Data lines:
* START *

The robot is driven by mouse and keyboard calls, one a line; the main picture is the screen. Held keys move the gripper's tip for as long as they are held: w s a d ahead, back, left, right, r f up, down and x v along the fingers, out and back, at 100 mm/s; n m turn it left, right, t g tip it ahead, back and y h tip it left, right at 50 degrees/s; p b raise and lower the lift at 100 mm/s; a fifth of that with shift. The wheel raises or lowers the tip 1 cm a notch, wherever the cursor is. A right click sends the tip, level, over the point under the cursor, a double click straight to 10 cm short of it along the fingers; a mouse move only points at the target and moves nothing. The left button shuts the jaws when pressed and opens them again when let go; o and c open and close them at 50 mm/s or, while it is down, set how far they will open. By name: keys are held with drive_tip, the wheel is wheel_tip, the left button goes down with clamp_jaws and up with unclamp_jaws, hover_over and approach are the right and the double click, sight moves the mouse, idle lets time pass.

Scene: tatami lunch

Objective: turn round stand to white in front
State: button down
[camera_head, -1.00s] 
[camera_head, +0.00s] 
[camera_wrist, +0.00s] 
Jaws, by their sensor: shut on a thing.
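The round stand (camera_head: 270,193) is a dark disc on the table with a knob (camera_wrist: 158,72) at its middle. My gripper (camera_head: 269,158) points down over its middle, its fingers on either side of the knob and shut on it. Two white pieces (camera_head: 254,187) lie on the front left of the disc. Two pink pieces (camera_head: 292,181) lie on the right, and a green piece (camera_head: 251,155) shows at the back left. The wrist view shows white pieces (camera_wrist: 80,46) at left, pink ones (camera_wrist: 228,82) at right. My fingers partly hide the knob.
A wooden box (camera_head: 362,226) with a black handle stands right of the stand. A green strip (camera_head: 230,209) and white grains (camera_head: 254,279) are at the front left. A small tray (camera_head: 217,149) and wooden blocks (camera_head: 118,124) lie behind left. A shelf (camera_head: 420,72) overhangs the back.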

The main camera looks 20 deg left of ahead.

* END *

Your task: Make an exact copy of the listing, including every line.

Correct response:
The robot is driven by mouse and keyboard calls, one a line; the main picture is the screen. Held keys move the gripper's tip for as long as they are held: w s a d ahead, back, left, right, r f up, down and x v along the fingers, out and back, at 100 mm/s; n m turn it left, right, t g tip it ahead, back and y h tip it left, right at 50 degrees/s; p b raise and lower the lift at 100 mm/s; a fifth of that with shift. The wheel raises or lowers the tip 1 cm a notch, wherever the cursor is. A right click sends the tip, level, over the point under the cursor, a double click straight to 10 cm short of it along the fingers; a mouse move only points at the target and moves nothing. The left button shuts the jaws when pressed and opens them again when let go; o and c open and close them at 50 mm/s or, while it is down, set how far they will open. By name: keys are held with drive_tip, the wheel is wheel_tip, the left button goes down with clamp_jaws and up with unclamp_jaws, hover_over and approach are the right and the double click, sight moves the mouse, idle lets time pass.

Scene: tatami lunch

Objective: turn round stand to white in front
State: button down
[camera_head, -1.00s] 
[camera_head, +0.00s] 
[camera_wrist, +0.00s] 
Jaws, by their sensor: shut on a thing.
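The round stand (camera_head: 270,193) is a dark disc on the table with a knob (camera_wrist: 158,72) at its middle. My gripper (camera_head: 269,158) points down over its middle, its fingers on either side of the knob and shut on it. Two white pieces (camera_head: 254,187) lie on the front left of the disc. Two pink pieces (camera_head: 292,181) lie on the right, and a green piece (camera_head: 251,155) shows at the back left. The wrist view shows white pieces (camera_wrist: 80,46) at left, pink ones (camera_wrist: 228,82) at right. My fingers partly hide the knob.
A wooden box (camera_head: 362,226) with a black handle stands right of the stand. A green strip (camera_head: 230,209) and white grains (camera_head: 254,279) are at the front left. A small tray (camera_head: 217,149) and wooden blocks (camera_head: 118,124) lie behind left. A shelf (camera_head: 420,72) overhangs the back.

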The main camera looks 20 deg left of ahead.

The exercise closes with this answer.